As plataformas contemporâneas são, por definição, colaborativas, assentes no pressuposto de que estamos todos - virtualmente todos - disponíveis para as alimentar, editar e co-criar, esquecendo, contudo, que muito embora tiremos dessa co-criação algum proveito, é para os criadores dessas plataformas que o proveito é maior. Pensamos alguma vez nisto, ou limitamo-nos a usar, por vezes até abusar, deixando, ao mesmo tempo, que abusem de nós? 
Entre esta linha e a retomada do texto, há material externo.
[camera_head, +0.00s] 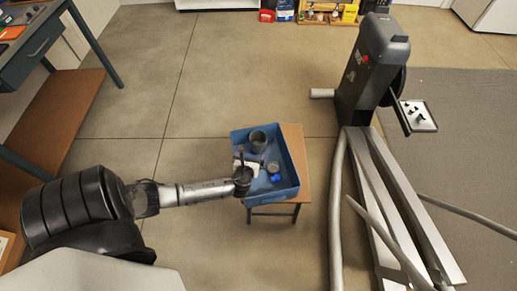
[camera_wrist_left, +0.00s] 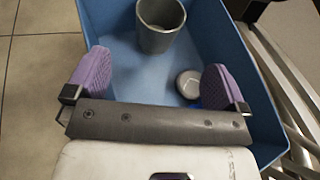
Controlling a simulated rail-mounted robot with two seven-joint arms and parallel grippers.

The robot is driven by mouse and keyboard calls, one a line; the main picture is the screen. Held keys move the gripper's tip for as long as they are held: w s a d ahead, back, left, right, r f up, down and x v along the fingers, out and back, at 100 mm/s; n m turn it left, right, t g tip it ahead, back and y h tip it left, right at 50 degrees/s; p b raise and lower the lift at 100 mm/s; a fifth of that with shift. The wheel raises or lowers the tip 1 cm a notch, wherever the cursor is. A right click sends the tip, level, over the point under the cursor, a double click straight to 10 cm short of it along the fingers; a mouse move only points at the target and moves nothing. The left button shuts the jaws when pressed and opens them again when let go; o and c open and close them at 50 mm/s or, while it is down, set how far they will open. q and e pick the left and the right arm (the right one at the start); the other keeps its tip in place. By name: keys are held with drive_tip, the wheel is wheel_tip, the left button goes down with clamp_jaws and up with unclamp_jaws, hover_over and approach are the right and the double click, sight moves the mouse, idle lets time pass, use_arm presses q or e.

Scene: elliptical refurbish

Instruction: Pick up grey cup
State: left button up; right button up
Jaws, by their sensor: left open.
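The grey cup (camera_head: 258,141) stands in a blue crate (camera_head: 292,170) on a small wooden stool (camera_head: 297,142). In the left wrist view the cup (camera_wrist_left: 160,22) is upright at the top middle, with its open mouth visible. My left gripper (camera_head: 244,170) reaches in from the left over the crate's near-left part. My right gripper does not show in either view.
A dark upright machine with long rails (camera_head: 375,70) stands to the right. A workbench (camera_head: 35,40) is at upper left. Floor left of the stool is clear.

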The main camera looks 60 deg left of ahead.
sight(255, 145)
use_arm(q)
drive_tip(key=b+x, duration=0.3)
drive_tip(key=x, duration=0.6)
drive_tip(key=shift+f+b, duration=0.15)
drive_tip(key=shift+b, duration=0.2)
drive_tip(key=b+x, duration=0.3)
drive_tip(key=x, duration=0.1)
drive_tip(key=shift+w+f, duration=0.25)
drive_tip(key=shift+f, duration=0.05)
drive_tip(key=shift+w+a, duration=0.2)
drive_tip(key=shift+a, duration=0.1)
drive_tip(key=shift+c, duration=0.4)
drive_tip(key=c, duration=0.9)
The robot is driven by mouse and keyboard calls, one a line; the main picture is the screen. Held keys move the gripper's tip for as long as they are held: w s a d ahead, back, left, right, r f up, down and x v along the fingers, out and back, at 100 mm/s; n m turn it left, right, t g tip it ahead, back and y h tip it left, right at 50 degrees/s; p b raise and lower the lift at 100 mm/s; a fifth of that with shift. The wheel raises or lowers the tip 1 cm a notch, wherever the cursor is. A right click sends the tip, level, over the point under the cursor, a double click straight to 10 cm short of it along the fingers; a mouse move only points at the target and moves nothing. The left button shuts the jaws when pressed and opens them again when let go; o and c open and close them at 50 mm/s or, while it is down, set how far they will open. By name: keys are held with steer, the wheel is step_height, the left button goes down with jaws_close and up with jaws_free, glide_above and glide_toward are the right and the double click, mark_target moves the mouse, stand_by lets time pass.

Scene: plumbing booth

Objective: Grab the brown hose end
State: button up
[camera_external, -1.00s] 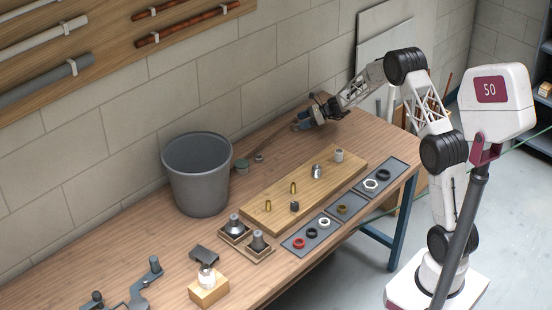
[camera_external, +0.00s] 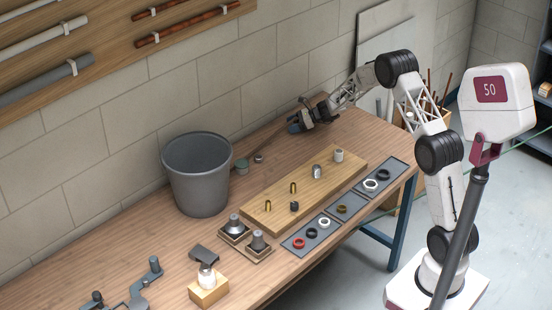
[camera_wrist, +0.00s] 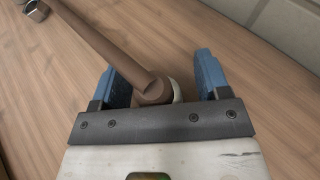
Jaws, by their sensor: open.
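The brown hose (camera_wrist: 112,45) runs in the wrist view from the upper left down to its thick end (camera_wrist: 153,88), which lies between my gripper's two blue fingers. My gripper (camera_wrist: 160,78) is open, with a visible gap between the hose end and the right finger. A pale rounded piece shows just behind the hose end. In the external view, my gripper (camera_external: 294,127) is low over the back of the bench near the wall. The thin brown hose (camera_external: 272,145) leads from it down to the left; its end is hidden there.
A wooden board (camera_external: 265,195) with fittings lies in front. The block wall (camera_external: 262,70) is close behind my gripper. Bare bench lies around the hose.

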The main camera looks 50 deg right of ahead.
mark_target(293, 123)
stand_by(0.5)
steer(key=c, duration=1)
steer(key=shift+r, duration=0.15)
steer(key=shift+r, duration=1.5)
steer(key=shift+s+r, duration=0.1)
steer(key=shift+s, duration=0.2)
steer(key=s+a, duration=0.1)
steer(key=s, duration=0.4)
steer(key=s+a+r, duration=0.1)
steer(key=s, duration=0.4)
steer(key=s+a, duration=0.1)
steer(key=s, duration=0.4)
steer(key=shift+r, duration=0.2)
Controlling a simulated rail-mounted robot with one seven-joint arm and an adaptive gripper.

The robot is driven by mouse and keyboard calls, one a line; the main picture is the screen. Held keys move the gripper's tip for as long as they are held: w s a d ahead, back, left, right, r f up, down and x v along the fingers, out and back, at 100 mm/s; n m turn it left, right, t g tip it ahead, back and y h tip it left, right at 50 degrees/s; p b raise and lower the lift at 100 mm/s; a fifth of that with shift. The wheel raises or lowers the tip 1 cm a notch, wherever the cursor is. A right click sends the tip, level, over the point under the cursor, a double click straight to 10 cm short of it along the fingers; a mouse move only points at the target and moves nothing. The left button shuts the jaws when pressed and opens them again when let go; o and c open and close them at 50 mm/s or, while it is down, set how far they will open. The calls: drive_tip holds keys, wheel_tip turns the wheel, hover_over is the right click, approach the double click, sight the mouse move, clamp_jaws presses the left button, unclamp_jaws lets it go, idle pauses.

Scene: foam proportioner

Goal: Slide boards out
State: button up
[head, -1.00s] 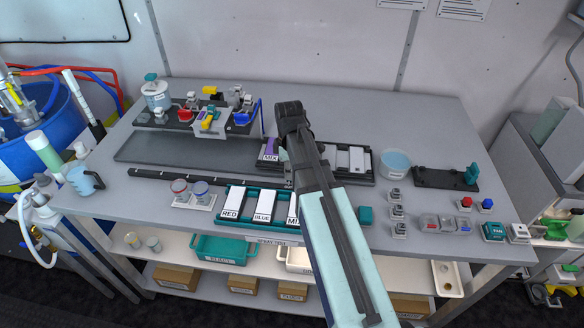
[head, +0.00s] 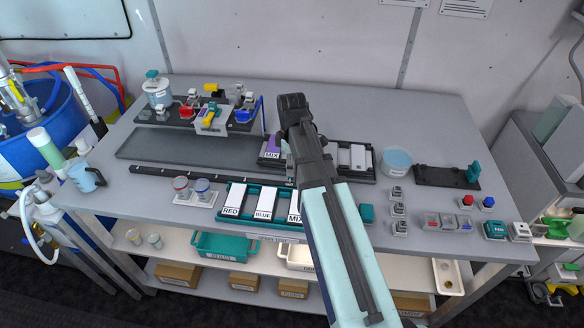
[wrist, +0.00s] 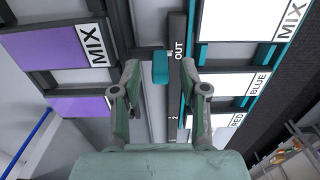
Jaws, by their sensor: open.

Estava há dias num daqueles contextos sociais em que não conhecemos ninguém e ninguém nos conhece. Tenho por hábito manter-me calada, sem avançar muito nos temas porque neste reino do politicamente correcto e do achismo é muito fácil cair em discussões estéreis e perfeitamente inúteis. Contudo, a conversa inevitavelmente chega ao digital e é então que, quase sempre, lanço a bomba e fico a ver o cenário arder porque estamos, quase todos, completamente conectados e, paradoxalmente, desconectados do que significa essa ligação. A surpresa no rosto quando se levanta o véu da privacidade, propriedade e modos de agenciamento das plataformas e ferramentas digitais que usamos no dia-a-dia, é equivalente ao seu grau de interferência e interpenetração no quotidiano de cada um. A forma como aplicações se ligam entre si e a outros dispositivos nas imediações, a transferência de dados entre aplicações e o mapeamento da nossa atividade diária, providencia um registo muito fidedigno dos nossos movimentos e acções, da mesma forma que o rasto que deixamos nas plataformas colaborativas transforma o local num colaborativo global. O problema é tudo, ou seja, tudo o que isto representa, significa e produz porque, se por um lado é muito agradável entrar numa aplicação e saber, em tempo real, onde estão radares de velocidade, mudar para outra e ter a informação da localização e nome de um espaço comercial, abrir uma terceira e conhecer as opiniões sobre esse lugar, por outro lado, poderemos confiar assim tanto uns nos outros e deixar que os criadores deste contexto aberto e entrelaçado saibam quem so mos, como somos e o que estamos a fazer a cada momento do nosso dia?